Этот случай больно задел самолюбивого и впечатлительного художника, усмотревшего в поступке Толстого проявление высокомерия. Верещагин пишет Льву Николаевичу раздражительное письмо:
«Милостивый государь, В. В. Стасов, передавши мне недавно, что Вы в Питере и желаете со мной познакомиться, просил прийти на другой день в библиотеку для свидания с Вами. Так как он говорил, что Вы не желаете уехать, не повидавшись со мной, то я пришел ровно в назначенный час и битых два часа ожидал Вас. Вы не только не явились, но даже не сочли за нужное уведомить меня, что Вы уехали совсем из города, т. е. поступили крайне невежливо.

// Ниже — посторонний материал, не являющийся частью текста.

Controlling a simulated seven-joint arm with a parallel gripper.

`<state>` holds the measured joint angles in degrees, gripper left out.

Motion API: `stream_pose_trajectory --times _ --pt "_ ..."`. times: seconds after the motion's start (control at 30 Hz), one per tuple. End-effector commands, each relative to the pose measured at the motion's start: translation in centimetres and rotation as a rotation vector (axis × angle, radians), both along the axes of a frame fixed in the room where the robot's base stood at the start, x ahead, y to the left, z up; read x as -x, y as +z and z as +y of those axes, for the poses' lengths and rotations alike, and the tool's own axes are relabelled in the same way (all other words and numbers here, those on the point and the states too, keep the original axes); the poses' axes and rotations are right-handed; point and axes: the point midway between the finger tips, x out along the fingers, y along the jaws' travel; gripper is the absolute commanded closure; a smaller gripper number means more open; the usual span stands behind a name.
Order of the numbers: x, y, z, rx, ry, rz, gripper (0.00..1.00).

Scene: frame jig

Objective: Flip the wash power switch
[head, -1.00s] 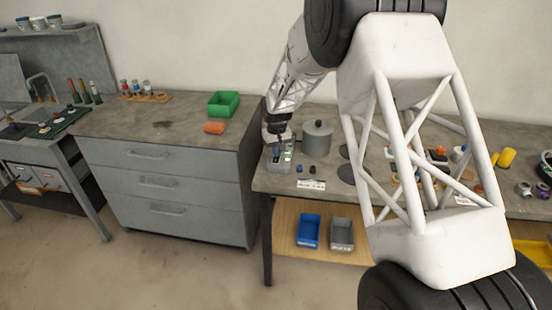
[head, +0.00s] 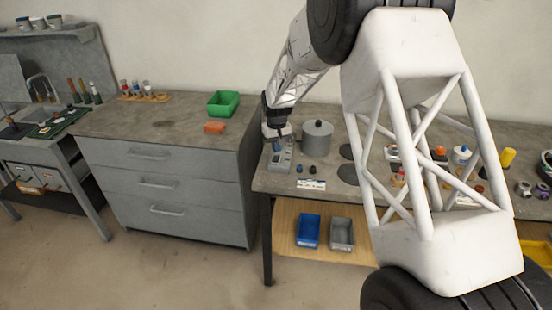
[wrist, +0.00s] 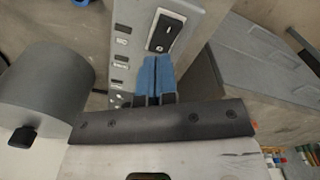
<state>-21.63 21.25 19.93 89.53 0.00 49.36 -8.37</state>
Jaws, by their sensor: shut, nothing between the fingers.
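The grey control box (head: 282,163) stands near the left end of the right-hand bench. In the wrist view its panel (wrist: 205,22) fills the top middle and carries small dark labels. A black rocker switch (wrist: 166,32) with white marks sits in a pale frame on it. Which way the rocker is tilted is hard to tell. My gripper (head: 277,146) is over the box in the head view. In the wrist view its blue fingers (wrist: 155,78) are shut together with nothing between them, just below the switch in the picture. I cannot tell whether they touch the panel.
A grey lidded pot (head: 317,140) stands right of the box, close to my gripper. Small knobs (head: 307,169) lie in front.

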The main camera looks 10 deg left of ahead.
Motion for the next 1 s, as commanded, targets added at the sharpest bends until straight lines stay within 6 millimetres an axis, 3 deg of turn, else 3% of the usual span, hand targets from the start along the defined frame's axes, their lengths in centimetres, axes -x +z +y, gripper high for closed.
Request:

Свидетельствую мое уважение таланту Вашему.
В. Верещагин».
В письме В. В. Стасову Лев Николаевич просил передать художнику свое извинение, выразив сожаление, что встреча не состоялась. И в дальнейшем эти два великих человека так никогда и не встретились. Из-за неудавшейся встречи с Толстым Верещагин обрушил свой гнев и раздражение на Стасова, обвинив его в «сводничестве». На некоторое время дружба между ними прервалась. Владимиру Васильевичу не раз приходилось подвергаться несправедливым нападкам со стороны эмоционального и несдержанного Василия Васильевича, и маститый критик не придал большого значения новой выходке разгневанного художника. Он с невозмутимой последовательностью продолжал выступать в защиту друга, как будто между ними и не произошло никакой размолвки.